When the Phils lose, don’t get down. I’ve found that a really fun way to pass the time is to go to the pet shop, find a big cage of mice, and watch them fight for position on their wheel. Seriously. It’s hysterical. It doesn’t even take mind-altering drugs to enjoy a curious mouse getting damn near decapitated by an ambitious team on a wheel.
But don’t watch if an employee messed up and put one girl in with the guys. Watching a cage full of males with balls bigger than their brains chase an innocent lass about a brothel isn’t for the meek. That’s for Republicans.
Whoa! That comment was way past al dente!
The good news is Kyle Kendrick’s poor start has definitely taken the heat off Cole Hamels. It was disappointing seeing Hamels last only five innings until Kendrick tossed only four.
At least Kendrick didn’t walk the first batter on four pitches like the 2008 World Series MVP. But when Nyjer Morgan stretched the first pitch into a triple, it ignited a Nationals offensive that ended with a 3-0 lead going only five batters deep in the lineup in the first inning. And the long ball didn’t even come into play. That’s a rate of manufacturing I thought only took place in China.
The bad news is, there’s no word on Joe Blanton’s return from a muscle strain.
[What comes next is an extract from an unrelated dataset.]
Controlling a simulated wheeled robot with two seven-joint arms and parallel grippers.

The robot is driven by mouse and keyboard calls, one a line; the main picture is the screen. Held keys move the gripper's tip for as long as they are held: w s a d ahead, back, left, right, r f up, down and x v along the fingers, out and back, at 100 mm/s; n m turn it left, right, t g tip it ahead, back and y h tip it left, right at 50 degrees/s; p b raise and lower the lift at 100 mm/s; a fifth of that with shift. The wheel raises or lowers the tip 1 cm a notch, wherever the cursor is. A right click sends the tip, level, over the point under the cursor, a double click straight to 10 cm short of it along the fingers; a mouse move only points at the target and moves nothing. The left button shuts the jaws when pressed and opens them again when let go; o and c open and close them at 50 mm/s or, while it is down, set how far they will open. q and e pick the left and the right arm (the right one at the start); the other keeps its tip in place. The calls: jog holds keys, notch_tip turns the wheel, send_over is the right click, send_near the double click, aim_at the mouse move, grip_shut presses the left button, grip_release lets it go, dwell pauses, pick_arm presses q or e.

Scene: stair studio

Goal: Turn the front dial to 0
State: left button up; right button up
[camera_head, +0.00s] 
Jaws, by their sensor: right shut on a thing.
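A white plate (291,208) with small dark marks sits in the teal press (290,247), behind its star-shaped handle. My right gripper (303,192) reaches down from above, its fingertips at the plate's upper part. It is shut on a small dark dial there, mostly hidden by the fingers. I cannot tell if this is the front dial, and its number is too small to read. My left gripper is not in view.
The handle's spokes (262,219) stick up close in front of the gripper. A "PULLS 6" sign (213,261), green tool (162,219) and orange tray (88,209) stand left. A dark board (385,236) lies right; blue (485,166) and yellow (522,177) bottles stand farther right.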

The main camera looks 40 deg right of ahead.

They said he felt nothing, even when he ran, but I swear that’s the tremor that woke me from my nap.
The good news is, we got a good look at our bullpen. The bad news is, we had to get a good look at the bullpen. The biggest surprise to me was that Chad Durbin made an appearance Wednesday as the Durbinator instead of Disturbin’ Durbin. That’s probably because ex-Philly Tyler Walker came out as Kick-Ass and sent six straight Phils back to the dugout to question why we’re batting against him.
Antonio Bastardo is still appearing as a peep show, Ryan Madson has yet to close without prompting my husband to throw the f-bomb, and I don’t think anyone really knows who else is sitting in the pen.
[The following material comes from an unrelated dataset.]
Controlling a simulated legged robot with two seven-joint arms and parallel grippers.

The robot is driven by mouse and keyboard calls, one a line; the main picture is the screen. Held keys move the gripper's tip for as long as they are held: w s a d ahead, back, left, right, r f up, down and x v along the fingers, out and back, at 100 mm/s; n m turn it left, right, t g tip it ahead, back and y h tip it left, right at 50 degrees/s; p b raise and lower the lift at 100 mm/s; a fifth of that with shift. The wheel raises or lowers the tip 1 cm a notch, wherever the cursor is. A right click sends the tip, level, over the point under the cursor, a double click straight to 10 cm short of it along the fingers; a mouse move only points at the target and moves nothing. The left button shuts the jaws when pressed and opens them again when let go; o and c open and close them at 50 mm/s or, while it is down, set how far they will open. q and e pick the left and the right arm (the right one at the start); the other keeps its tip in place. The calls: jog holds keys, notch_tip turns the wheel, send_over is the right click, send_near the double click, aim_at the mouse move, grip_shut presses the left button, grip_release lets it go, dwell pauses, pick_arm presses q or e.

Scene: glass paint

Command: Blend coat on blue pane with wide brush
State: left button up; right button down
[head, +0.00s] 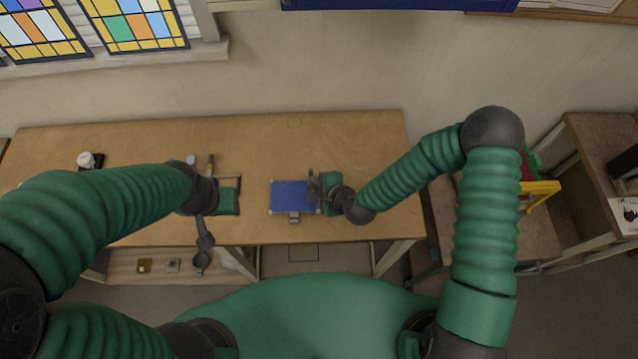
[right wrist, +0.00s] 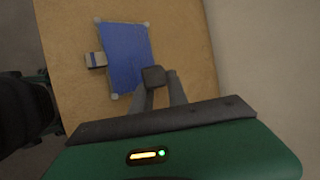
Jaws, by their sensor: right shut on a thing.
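The blue pane (head: 289,197) lies flat on the wooden table, with small pale pieces at its corners. It also shows in the right wrist view (right wrist: 124,52). My right gripper (head: 314,187) is over the pane's right side. In the right wrist view its fingers are shut on a dark, block-shaped thing (right wrist: 153,76), which I take to be the wide brush. The block overlaps the pane's edge; I cannot tell whether it touches the glass. My left gripper (head: 232,195) is left of the pane, low over the table; its fingers are unclear.
Upright handles (head: 210,163) stand behind my left gripper. A white-topped jar (head: 86,160) is at the table's left. The table (head: 350,140) is clear behind the pane.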

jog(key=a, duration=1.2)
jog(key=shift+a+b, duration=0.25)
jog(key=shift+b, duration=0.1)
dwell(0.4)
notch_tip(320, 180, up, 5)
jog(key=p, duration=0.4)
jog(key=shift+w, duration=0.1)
I don’t. I’ll have to sit down with my binoculars at the first game and really check out the physiques. I know it’s creepy but it’s a sacrifice I’m willing to make.
More good news: Jayson Werth gets his energy from his hair. He fired up his ugly chop swing to get his first three extra base hits of the season. He’s lucky he’s a sprawling cool drink of water with locks to manhandle ‘cause his swing ain’t got a thing. But his do does. Trust me, the pomp around Rod Blagojevich’s locks is nothing compared to the fantasies Jayson’s rug creates in the minds of middle-aged women.
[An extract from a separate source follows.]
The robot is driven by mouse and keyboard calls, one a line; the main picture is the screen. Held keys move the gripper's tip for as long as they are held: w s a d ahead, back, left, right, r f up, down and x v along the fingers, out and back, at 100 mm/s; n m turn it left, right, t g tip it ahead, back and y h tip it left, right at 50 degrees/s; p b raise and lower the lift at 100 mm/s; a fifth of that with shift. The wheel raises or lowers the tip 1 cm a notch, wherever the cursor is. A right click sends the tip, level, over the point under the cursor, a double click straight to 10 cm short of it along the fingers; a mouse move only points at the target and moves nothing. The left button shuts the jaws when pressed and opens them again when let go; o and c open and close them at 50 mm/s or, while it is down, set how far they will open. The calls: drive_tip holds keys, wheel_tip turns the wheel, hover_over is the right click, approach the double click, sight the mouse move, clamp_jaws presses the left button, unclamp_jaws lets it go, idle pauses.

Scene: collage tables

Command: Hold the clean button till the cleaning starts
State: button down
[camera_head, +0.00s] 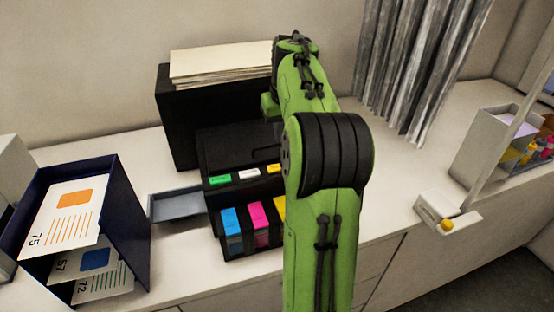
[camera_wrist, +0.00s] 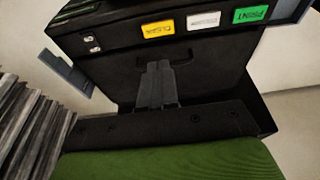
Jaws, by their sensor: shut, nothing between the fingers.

Okay, maybe I’m speaking for myself. But I’ll bet if the Citizens Bank Park promotional giveaway on Mother’s Day was a Jayson Werth wig, it’d have to come with a dose of Cialis.
More good news… Placido Polanco is exactly as advertised. The Big Machine, Ryan Howard, calls him The Igniter. Polanco was recruited to replace Pedro Feliz, even though when Pedro joined the Phils in 2008, he was slated as one of the best third basemen in the MLB.
I know what it’s like when your best isn’t enough. Even with Victoria’s Secret keenest invention, I barely manage a 32A—and that’s only on a heavy water-retention day. They could make a bra that comes out of the box looking like a sculptured marble bust and I couldn’t hold up a tube top.
But Polanco doesn’t sag. He’s a lifetime .304 hitter. He stayed alive at the plate in the eighth so long I thought I heard the Bee Gees singing.
But it wasn’t enough. When the Nats intentionally walked Ryan Howard to put the winning run on base in the ninth, I was as nervous as a virgin in a Roman Polanski movie. But you can’t win them all. Like an A cup dreaming of supporting a strapless sundress, it wasn’t meant to be. The Phillies lost 5-6 and were 1 for 14 with RISP. Having that many guys in scoring position who fail to make it all the way around the bases is like an eternal state of high school. And equally as frustrating.
So we’ve seen the bullpen. We’ve also seen Jimmy Rollins looking like Jimmy Rollins should; Ryan Howard enjoying the unseasonably warm weather by finding the sweet spot in his bat like the girl he knew the night before, and Tom McCarthy summed up Chase Utley the best— “Man, is he a great baseball player!”
The Phils top five guys did what the top five guys were supposed to do, but ironically pushing Shane Victorino to the seven spot didn’t improve on what Pedro Feliz failed to do late in the lineup either. And no one’s talking about the cold bat of Raul Ibanez.
The good news is, it’s early. Way early. And if the Phillies win two of every three, they’ll end the season with 108 wins.
The bad news is the pet shop’s plumb out of mice.